Raising quit-proof kids

4/17/2019

By Greg Bach

Lack of game day minutes, conflicts with the coach, boring practices and stuck playing an unwanted position are just some of the many reasons that can push young athletes toward wanting to bail on the sport.

And force parents to make crucial decisions with long-term implications.

“I think it’s really important to raise kids who know how to finish what they start,” says Robin Quinn Keehn, creator and director of Raising Quit-Proof Kids™. “Really everything that we do in life requires some kind of completion, whether it’s playing a game, doing a school project, reading a book or working a shift at a job. And when kids don’t learn what it takes to stick with things when they’re young – like sports – they grow up thinking when things get hard and they don’t like something they can just quit. If they want to be successful in any endeavor they need to learn how to commit until the goal is met, and where kids learn that is from their parents.
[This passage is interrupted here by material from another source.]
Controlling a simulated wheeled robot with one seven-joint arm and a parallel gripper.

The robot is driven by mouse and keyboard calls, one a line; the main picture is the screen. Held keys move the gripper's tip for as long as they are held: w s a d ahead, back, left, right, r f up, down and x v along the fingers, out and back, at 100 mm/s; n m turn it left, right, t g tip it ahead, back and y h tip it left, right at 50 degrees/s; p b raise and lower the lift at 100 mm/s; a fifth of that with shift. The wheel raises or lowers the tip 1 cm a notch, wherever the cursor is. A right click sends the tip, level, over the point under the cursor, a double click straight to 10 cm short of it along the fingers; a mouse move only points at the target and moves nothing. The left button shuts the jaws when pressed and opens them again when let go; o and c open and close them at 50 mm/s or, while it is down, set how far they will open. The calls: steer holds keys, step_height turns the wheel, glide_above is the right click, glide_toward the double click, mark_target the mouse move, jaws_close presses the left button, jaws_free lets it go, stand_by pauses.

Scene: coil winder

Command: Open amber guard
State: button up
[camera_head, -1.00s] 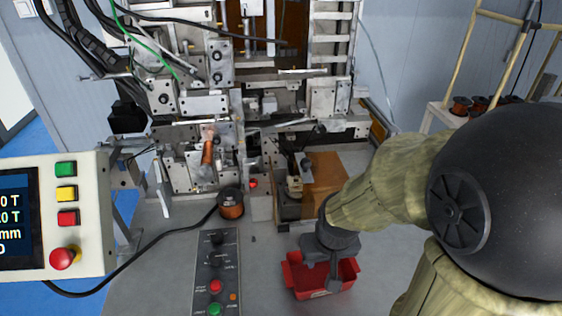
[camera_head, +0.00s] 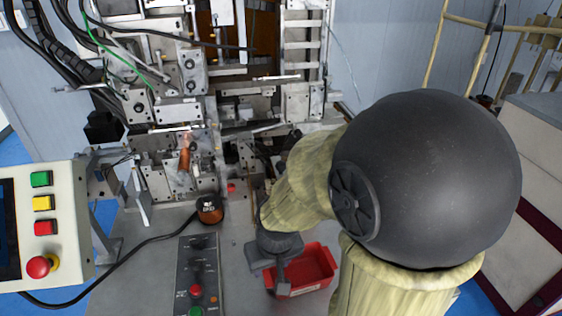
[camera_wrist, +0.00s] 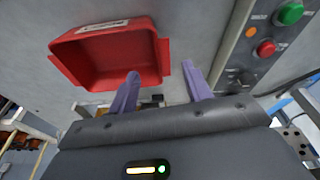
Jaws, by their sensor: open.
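The amber guard is mostly hidden behind my arm in the head view. Only a thin brownish strip (camera_head: 252,188) shows left of the arm at the winder's lower front, and I cannot tell whether it is the guard's edge. My gripper (camera_wrist: 161,78) is open and empty, with two purple fingers apart in the wrist view. In the head view my gripper (camera_head: 275,262) is low over the bench, in front of the winder and by the left end of the red bin. I cannot make out the guard in the wrist view.
The red bin (camera_head: 321,264) is close to my gripper; it also shows in the wrist view (camera_wrist: 152,30). A button panel (camera_head: 183,265) and a copper spool (camera_head: 209,211) stand to the left. The winder (camera_head: 180,113) rises behind. A control screen box (camera_head: 72,205) is far left.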

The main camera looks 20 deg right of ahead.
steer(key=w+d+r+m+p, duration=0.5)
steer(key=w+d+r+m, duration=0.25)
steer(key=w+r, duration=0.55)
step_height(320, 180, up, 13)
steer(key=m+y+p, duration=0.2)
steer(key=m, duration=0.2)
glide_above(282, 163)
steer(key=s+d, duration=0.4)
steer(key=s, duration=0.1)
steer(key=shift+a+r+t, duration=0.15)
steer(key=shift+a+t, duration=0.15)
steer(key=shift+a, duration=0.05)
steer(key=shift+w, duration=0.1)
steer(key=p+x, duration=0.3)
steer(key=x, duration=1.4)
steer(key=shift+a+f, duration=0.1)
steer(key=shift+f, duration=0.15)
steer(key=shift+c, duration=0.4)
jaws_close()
So parents are key in teaching their kids to stick.”

The youth sports landscape is littered with challenges, and young athletes looking to quit is a common problem that many of today’s moms and dads must be ready to navigate.   

“In the middle of this parents can feel very frustrated and feel like there is something wrong with them, or there is something wrong with their child, or there is something wrong with the coach or the sport,” says Quinn Keehn, a mom of four. “Any long-term relationship has peaks, valleys and plateaus. And we all hit them. It doesn’t matter if we’re a child or an adult, we all go through these cycles. So there is hope, it will pass, and if you know that it’s coming and you know what it takes to deal with these things then you can go on to raise kids who learn how to deal with long-term relationships and long-term commitments. Sports are a great way of going through these cycles – as long as parents know there is hope and they don’t let their child quit. We can teach our kids a lot by being involved in sports from the start.”

Quinn Keehn’s program works with parents on six key areas: being present; intentionally selecting activities and outcomes; managing the cycles of commitment; requiring their kids to do things, not just asking them to; what to do with negative behavior; and working together to build character.

“I really want to help parents understand that they are ok, their kids are ok, and they can do this,” she says. “They can raise kids that go on to be quite successful in whatever they are doing, whether it’s work, sports, college or relationships.”

POWER STRUGGLE

Quinn Keehn operated a music and dance studio for many years that catered to 500 kids annually, and she saw the challenges parents were facing firsthand when a child wanted to bail on the activity.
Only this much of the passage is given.